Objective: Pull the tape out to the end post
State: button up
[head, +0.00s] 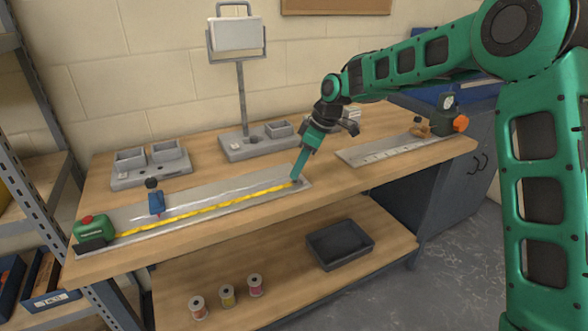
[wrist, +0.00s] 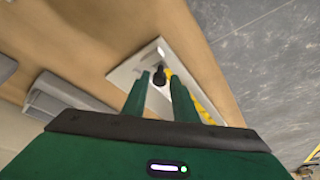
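The green tape case (head: 88,231) with a red button sits at the left end of a long grey plate on the bench. The yellow tape (head: 205,209) runs from it along the plate to near the right end. My gripper (head: 296,179) points down at that end. In the wrist view its fingertips (wrist: 160,80) are apart, with a dark post (wrist: 159,74) showing between them. Yellow tape (wrist: 203,108) shows beside and behind the right finger. The tape's tip is partly hidden by the finger; I cannot tell whether it touches the post.
A blue clamp-like piece (head: 156,199) stands on the plate behind the tape. Grey trays (head: 150,166) and a lamp stand (head: 241,90) are at the back. Another ruled plate (head: 385,151) lies to the right. A black bin (head: 340,243) and spools (head: 227,295) are on the lower shelf.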

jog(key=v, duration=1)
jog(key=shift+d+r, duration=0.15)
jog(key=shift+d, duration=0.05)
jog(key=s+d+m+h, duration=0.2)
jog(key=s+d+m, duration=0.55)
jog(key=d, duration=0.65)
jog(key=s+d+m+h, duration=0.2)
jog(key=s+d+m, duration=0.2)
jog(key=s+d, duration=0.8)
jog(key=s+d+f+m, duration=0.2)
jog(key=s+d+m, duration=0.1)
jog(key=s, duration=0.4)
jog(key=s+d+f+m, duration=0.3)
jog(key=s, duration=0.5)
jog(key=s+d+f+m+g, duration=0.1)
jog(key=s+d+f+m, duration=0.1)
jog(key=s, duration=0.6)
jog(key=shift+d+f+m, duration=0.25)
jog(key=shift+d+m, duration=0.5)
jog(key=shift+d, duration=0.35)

# # # #

> [What the exercise asks]:
Restate exactly, please, only the lines between the start of the data and the line containing "[head, +0.00s]", both ends included, skipping the pictures.

> [Solution to this problem]:
Objective: Pull the tape out to the end post
State: button up
[head, +0.00s] 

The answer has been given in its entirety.